**PROVIDED DATA**
— START —
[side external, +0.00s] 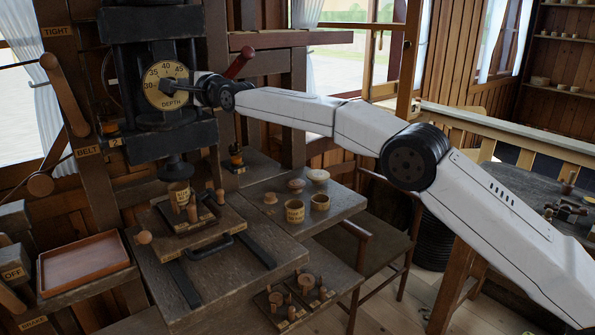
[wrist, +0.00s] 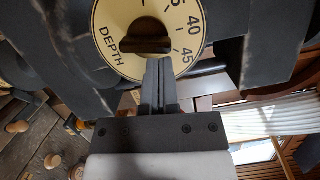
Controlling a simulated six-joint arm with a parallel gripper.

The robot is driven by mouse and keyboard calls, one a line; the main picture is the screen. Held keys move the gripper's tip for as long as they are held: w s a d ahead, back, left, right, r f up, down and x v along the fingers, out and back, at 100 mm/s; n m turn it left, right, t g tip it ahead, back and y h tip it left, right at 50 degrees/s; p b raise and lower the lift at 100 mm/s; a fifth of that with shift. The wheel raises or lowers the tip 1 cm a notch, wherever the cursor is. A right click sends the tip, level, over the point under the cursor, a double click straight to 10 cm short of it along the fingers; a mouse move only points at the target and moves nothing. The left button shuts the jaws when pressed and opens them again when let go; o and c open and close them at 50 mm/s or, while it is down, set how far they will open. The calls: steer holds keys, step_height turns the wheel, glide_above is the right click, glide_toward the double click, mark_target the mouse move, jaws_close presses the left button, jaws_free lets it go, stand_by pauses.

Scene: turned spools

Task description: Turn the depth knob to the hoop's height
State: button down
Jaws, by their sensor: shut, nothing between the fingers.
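The round cream dial marked DEPTH (side external: 155,98) is on the front of the dark press, with 30, 35, 40 and 45 showing. The dial also fills the top of the wrist view (wrist: 112,63). Its dark bar-shaped knob (wrist: 147,37) sits at the centre; which number it marks I cannot tell. My gripper (wrist: 160,62) is shut and empty, its fingertips close by the knob; whether they touch it I cannot tell. In the side view my gripper (side external: 178,87) is in front of the dial. I cannot pick out the hoop for certain.
A red-handled lever (side external: 240,63) rises behind my wrist. A wooden tray (side external: 85,264) is at left.

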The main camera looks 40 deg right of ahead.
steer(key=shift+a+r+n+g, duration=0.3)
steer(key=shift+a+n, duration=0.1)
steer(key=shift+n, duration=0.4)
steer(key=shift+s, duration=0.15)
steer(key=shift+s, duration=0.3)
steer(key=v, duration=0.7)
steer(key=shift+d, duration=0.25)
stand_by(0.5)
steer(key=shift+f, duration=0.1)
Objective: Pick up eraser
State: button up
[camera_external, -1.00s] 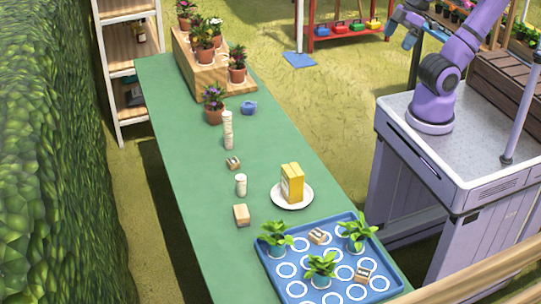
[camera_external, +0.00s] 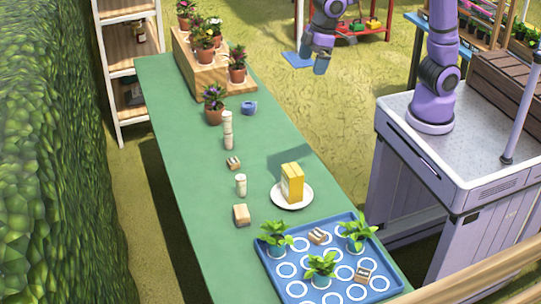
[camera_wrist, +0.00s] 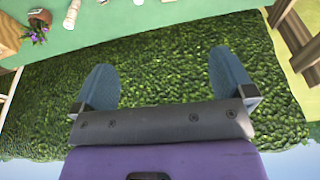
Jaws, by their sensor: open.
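A small tan block with a darker side (camera_external: 241,215), which looks like the eraser, lies on the green table (camera_external: 190,190) left of the white plate. I do not make it out in the wrist view. My gripper (camera_external: 321,65) is in the air beyond the table's right edge, well away from the block. In the wrist view my gripper (camera_wrist: 163,75) is open, with its two blue fingers wide apart and nothing between them.
A blue tray (camera_external: 262,272) with plants and small wooden sharpeners stands near. A yellow box (camera_external: 292,183) stands on the plate (camera_external: 278,200). Pale cylinders (camera_external: 227,130), a blue tape-like item (camera_external: 249,107) and flowerpots (camera_external: 214,115) stand farther back. The table's left side is clear.

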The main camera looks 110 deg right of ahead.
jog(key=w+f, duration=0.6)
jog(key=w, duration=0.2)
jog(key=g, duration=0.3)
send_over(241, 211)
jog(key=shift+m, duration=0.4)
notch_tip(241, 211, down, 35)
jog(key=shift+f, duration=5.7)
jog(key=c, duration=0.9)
— END —
**SET PROBLEM**
Find the lines that include the string "button", then copy each of them.

**WRITTEN ANSWER**
The robot is driven by mouse and keyboard calls, one a line; the main picture is the screen. Held keys move the gripper's tip for as long as they are held: w s a d ahead, back, left, right, r f up, down and x v along the fingers, out and back, at 100 mm/s; n m turn it left, right, t g tip it ahead, back and y h tip it left, right at 50 degrees/s; p b raise and lower the lift at 100 mm/s; a fifth of that with shift. The wheel raises or lowers the tip 1 cm a notch, wherever the cursor is. A right click sends the tip, level, over the point under the cursor, a double click straight to 10 cm short of it along the fingers; a mouse move only points at the target and moves nothing. The left button shuts the jaws when pressed and opens them again when let go; o and c open and close them at 50 mm/s or, while it is down, set how far they will open. The calls: steer holds keys, step_height turns the wheel, glide_above is the right click, glide_toward the double click, mark_target the mouse move, jaws_close presses the left button, jaws_free lets it go, stand_by pauses.
State: button down
State: button up

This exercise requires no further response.